INFORMATION SUPPLIED -
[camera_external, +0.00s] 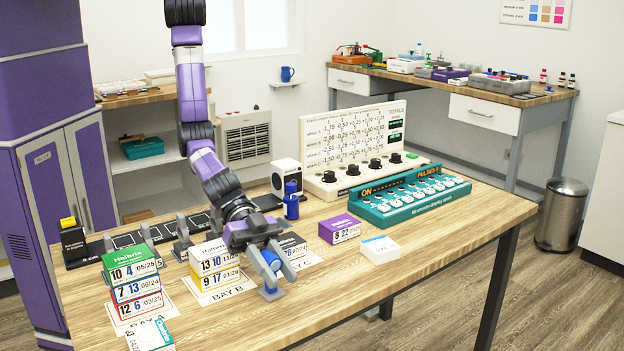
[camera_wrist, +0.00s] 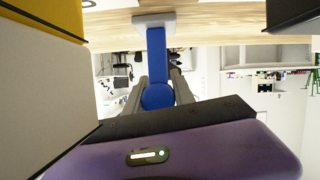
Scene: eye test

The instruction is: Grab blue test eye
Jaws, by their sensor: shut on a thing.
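The blue test eye (camera_external: 271,259) has a round blue end and sits between the fingers of my gripper (camera_external: 273,268), over the front of the table between the Bay B and Bay C cards. In the wrist view the blue test eye (camera_wrist: 157,62) shows as a blue ball and stem with a grey end piece. The grey fingers of my gripper (camera_wrist: 157,86) are shut on it, one on each side. Whether its lower end touches the table cannot be told.
Stacked boxes (camera_external: 137,284) stand left on Bay A, and more boxes (camera_external: 214,262) on Bay B. A blue bottle (camera_external: 291,207) stands behind my gripper. A purple box (camera_external: 339,229), a white box (camera_external: 380,249) and a teal panel (camera_external: 410,203) lie right. The table's right front (camera_external: 440,249) is clear.

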EXERCISE INSTRUCTIONS -
Copy the listing in full and without alteration, omitting every picture.

FINAL RESULT -
[camera_external, +0.00s] 
[camera_wrist, +0.00s] 
Scene: eye test

The instruction is: Grab blue test eye
Jaws, by their sensor: shut on a thing.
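The blue test eye (camera_external: 271,259) has a round blue end and sits between the fingers of my gripper (camera_external: 273,268), over the front of the table between the Bay B and Bay C cards. In the wrist view the blue test eye (camera_wrist: 157,62) shows as a blue ball and stem with a grey end piece. The grey fingers of my gripper (camera_wrist: 157,86) are shut on it, one on each side. Whether its lower end touches the table cannot be told.
Stacked boxes (camera_external: 137,284) stand left on Bay A, and more boxes (camera_external: 214,262) on Bay B. A blue bottle (camera_external: 291,207) stands behind my gripper. A purple box (camera_external: 339,229), a white box (camera_external: 380,249) and a teal panel (camera_external: 410,203) lie right. The table's right front (camera_external: 440,249) is clear.

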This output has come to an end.